The line containing "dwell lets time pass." and every line after it, through the last, are to be extracted exactly; no other lines belong in the answer.

+++ MATERIAL PROVIDED +++

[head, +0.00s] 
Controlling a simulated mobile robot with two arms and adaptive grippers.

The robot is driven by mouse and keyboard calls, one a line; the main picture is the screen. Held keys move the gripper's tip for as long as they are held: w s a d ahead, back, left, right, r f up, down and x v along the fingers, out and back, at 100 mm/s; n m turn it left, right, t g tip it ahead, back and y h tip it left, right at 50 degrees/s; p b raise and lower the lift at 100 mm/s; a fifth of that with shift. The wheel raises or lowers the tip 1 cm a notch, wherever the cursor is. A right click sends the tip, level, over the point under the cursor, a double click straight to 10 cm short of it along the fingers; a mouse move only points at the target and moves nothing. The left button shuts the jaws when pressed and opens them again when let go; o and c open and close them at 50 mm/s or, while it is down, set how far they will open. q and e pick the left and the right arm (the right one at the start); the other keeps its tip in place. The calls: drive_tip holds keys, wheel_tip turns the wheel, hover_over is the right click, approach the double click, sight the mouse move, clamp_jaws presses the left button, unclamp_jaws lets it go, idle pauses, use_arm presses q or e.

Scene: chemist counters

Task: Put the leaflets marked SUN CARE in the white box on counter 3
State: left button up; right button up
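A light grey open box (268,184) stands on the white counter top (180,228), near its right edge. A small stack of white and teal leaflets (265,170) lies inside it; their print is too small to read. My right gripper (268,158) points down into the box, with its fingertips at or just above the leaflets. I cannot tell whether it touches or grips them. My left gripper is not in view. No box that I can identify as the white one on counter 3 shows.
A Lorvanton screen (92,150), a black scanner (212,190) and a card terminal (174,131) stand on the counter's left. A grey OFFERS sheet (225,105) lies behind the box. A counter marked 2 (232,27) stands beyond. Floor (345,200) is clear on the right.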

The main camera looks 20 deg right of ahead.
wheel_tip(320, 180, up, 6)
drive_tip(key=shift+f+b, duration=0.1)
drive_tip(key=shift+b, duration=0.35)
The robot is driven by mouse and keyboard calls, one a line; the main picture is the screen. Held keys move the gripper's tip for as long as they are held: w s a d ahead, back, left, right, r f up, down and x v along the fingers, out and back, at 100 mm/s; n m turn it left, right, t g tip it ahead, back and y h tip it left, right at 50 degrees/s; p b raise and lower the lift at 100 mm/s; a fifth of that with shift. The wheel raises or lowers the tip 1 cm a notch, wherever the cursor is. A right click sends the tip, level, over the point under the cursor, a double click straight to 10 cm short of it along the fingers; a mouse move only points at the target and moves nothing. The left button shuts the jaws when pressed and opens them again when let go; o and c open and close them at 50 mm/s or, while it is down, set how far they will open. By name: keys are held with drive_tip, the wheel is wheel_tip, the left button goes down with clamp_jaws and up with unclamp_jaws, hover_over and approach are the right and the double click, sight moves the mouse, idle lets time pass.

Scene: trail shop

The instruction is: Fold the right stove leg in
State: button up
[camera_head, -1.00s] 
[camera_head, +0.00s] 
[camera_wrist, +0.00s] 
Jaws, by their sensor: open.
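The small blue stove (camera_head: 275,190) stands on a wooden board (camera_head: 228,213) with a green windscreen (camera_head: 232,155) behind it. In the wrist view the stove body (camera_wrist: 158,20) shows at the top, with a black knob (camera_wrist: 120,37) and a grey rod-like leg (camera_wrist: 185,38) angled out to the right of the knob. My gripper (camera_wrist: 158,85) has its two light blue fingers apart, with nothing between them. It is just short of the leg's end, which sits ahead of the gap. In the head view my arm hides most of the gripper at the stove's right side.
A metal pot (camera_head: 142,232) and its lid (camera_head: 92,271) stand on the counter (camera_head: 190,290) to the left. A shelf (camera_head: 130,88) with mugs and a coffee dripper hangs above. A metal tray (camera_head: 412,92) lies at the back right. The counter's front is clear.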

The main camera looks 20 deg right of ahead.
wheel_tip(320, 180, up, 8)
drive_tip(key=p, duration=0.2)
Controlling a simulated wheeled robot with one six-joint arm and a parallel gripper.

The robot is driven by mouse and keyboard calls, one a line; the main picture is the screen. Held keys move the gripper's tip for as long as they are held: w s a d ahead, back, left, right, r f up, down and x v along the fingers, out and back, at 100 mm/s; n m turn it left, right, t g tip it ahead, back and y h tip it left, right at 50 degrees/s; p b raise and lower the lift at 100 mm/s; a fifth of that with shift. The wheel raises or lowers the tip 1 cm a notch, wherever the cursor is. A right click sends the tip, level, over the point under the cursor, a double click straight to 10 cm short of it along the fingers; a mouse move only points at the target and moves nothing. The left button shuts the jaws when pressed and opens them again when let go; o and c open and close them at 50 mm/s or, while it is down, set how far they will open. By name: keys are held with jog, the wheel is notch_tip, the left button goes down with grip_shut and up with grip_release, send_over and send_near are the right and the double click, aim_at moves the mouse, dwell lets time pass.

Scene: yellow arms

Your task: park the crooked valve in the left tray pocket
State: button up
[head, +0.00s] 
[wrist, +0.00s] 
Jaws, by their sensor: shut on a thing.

+++

> _EXPECTED OUTPUT_
The robot is driven by mouse and keyboard calls, one a line; the main picture is the screen. Held keys move the gripper's tip for as long as they are held: w s a d ahead, back, left, right, r f up, down and x v along the fingers, out and back, at 100 mm/s; n m turn it left, right, t g tip it ahead, back and y h tip it left, right at 50 degrees/s; p b raise and lower the lift at 100 mm/s; a fifth of that with shift. The wheel raises or lowers the tip 1 cm a notch, wherever the cursor is. A right click sends the tip, level, over the point under the cursor, a double click straight to 10 cm short of it along the fingers; a mouse move only points at the target and moves nothing. The left button shuts the jaws when pressed and opens them again when let go; o and c open and close them at 50 mm/s or, while it is down, set how far they will open. By name: keys are held with jog, the wheel is notch_tip, the left button goes down with grip_shut and up with grip_release, send_over and send_near are the right and the double click, aim_at moves the mouse, dwell lets time pass.

Scene: yellow arms

Your task: park the crooked valve in the left tray pocket
State: button up
[head, +0.00s] 
[wrist, +0.00s] 
Jaws, by their sensor: shut on a thing.

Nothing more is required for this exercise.